I was sitting in Starbucks writing away and minding my own business when a girl who looked to be thirty-ish asked me what I was writing. Now, I have no problem with this question. And usually, the person walks away from our discussion with my book mark, and zap! another person has heard my name and heard about my book. Win/win, right?
Well, yesterday didn’t follow the usual script. The woman, let’s call her Joan, asked what I was writing and I answered, “I’m writing a book,” then we went into the inevitable, “Are you published?” and finally into “What kind of novels do you write?”
My answer? “This one is an erotic paranormal romance. It’s the second in a trilogy in working on. The first book came out earlier this month.”
This is the point at which I usually offer a bookmark and they take it. So, she threw me when she said in a flustered voice, “Is that all you think about is sex?”
One of my major defense mechanisms is sarcasm and it chose that moment to kick in. I'm not at all ashamed of what I do, but her response really blindsided me, for some reason. She had already mentioned that she was a computer programmer, so I said, “Do you think about anything but code?” Now I did say it lightly, those comebacks are best said with a big smile and a joking manner. And Joan actually stopped and cocked her head to one side looking thoughtful.
“But you WRITE this stuff. You have to immerse yourself in these worlds you create. So, in effect, inside your imagination you are having tons of sex in all kinds of kinky ways. You have to think about it all the time to come up with stuff like that.”
At this point, I really wanted to point out that she must’ve read a lot of erotic romances to know what was in them, but I refrained. Instead, I stayed with what I had. “I’ve worked in technologies. In order to code, you have to steep yourself in the code. It’s very similar to writing, you put on some headphones for some mood music and lose yourself in how to build this site or program, much the way a writer builds characters, a world or a scene. But I’m sure you think about other things than code now and then, right?”
Joan laughed at that point and gave a slight nod. “True.
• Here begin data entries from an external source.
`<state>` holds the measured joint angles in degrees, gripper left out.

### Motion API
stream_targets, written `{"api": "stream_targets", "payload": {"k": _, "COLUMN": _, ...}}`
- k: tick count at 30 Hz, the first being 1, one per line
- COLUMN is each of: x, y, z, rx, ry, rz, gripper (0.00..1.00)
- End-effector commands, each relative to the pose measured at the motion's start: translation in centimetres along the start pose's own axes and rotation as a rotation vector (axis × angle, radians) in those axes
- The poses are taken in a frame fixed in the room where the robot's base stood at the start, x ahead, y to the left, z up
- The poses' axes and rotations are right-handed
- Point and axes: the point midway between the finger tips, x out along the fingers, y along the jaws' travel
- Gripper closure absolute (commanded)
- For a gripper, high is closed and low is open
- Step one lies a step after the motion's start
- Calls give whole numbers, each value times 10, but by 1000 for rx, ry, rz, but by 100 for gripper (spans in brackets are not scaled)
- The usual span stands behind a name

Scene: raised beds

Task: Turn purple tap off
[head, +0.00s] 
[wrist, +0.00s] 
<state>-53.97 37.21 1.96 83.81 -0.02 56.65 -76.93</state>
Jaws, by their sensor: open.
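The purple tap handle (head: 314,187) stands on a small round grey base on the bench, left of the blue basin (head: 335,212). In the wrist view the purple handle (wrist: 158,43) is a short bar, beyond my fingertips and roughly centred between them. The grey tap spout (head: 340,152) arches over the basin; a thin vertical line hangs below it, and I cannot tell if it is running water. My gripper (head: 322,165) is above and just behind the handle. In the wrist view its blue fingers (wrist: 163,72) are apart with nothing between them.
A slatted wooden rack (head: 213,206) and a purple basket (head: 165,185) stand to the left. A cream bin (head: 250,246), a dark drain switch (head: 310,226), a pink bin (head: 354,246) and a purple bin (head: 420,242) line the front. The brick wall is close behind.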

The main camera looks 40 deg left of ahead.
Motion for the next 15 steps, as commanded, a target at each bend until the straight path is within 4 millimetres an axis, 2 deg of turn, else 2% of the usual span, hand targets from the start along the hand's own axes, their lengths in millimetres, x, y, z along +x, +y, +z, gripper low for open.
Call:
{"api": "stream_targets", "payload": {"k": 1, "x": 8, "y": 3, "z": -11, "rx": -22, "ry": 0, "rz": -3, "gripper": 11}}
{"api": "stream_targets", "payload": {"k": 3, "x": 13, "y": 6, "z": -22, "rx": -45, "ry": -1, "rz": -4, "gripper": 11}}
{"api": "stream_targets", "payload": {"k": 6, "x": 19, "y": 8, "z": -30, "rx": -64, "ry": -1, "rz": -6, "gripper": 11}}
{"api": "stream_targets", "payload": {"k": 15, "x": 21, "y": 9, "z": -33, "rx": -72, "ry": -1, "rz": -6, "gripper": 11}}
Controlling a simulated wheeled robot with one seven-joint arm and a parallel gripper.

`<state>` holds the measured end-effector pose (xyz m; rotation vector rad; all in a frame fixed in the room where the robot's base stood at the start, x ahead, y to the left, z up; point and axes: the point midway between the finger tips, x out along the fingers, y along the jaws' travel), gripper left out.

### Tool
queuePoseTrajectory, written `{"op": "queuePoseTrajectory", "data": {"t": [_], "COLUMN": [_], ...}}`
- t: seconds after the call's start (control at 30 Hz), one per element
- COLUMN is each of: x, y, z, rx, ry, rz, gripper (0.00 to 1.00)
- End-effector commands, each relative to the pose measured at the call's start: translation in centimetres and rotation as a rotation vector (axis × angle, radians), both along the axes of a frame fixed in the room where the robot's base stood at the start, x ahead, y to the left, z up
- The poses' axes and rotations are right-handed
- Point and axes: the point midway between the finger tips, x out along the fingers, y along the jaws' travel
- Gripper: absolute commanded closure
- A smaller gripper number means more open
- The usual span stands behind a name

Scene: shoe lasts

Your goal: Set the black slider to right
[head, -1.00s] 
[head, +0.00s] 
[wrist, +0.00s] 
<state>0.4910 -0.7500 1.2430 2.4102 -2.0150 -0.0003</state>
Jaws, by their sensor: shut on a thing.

But don’t you feel like you’re…” Joan looks around to make sure no one else is listening and lowers her voice, “becoming more perverted with each book?”
That made ME laugh. “I’m just as perverted as I ever was, but now I get paid for it. It’s a perfect win/win scenario. And not only do I get to have sex with lots of people and in lots of ways inside my imagination, but I’ve also planned and carried out murders, fought zombies and succubuses and shifters, flown, fought battles and even died a few times. I get to play “What If” all day long, just like I did when I was a kid, and that’s my job. I absolutely love it.”
Side note here - here’s the lesson for today, which I should’ve remembered earlier in this conversation with Joan, but didn’t. Usually, when people ask you questions, the question and even the answer you give – is about them. It’s not about you. They are trying to find out how whatever they are asking pertains to THEM.
Anyway, back to our story, after this, Joan let it spill that she had always wanted to write, and especially write HOT. But she was afraid of immersing herself in all that sex, that it would change her and turn her into a sudden nymphomaniac or something. She was also afraid of how people would react, not just her family and friends, but the general public. So, I assured her that my perversion level hadn’t really changed—and that I knew other authors who wrote even hotter than I do, who are still perfectly normal, monogamous and happily married people. However, if she truly was a closet nymphomaniac, or maybe even more sensual than she allowed herself to be currently, that this profession might let that woman out to play. I ended up giving Joan the information for both of my local writers groups, and I do hope she comes.
Now I did hand out four bookmarks right after Joan left to four people who were trying not to look like they were listening into our conversation. And all four of them (sassy ladies in their mid nineties was what they called themselves) had absolutely no problems reading about sex and one actually made a request—apparently it’s her deep dark fantasy to have sex surrounded by a bunch of hunky men who are watching and “enjoying” watching, if you get my meaning.
I told her my first book is already available at all the major book stores…and they happily left to run to the Barnes and Noble down the street, in search of Ceremony of Seduction as well as any other books with that cursive Aphrodisia ‘A’ on them.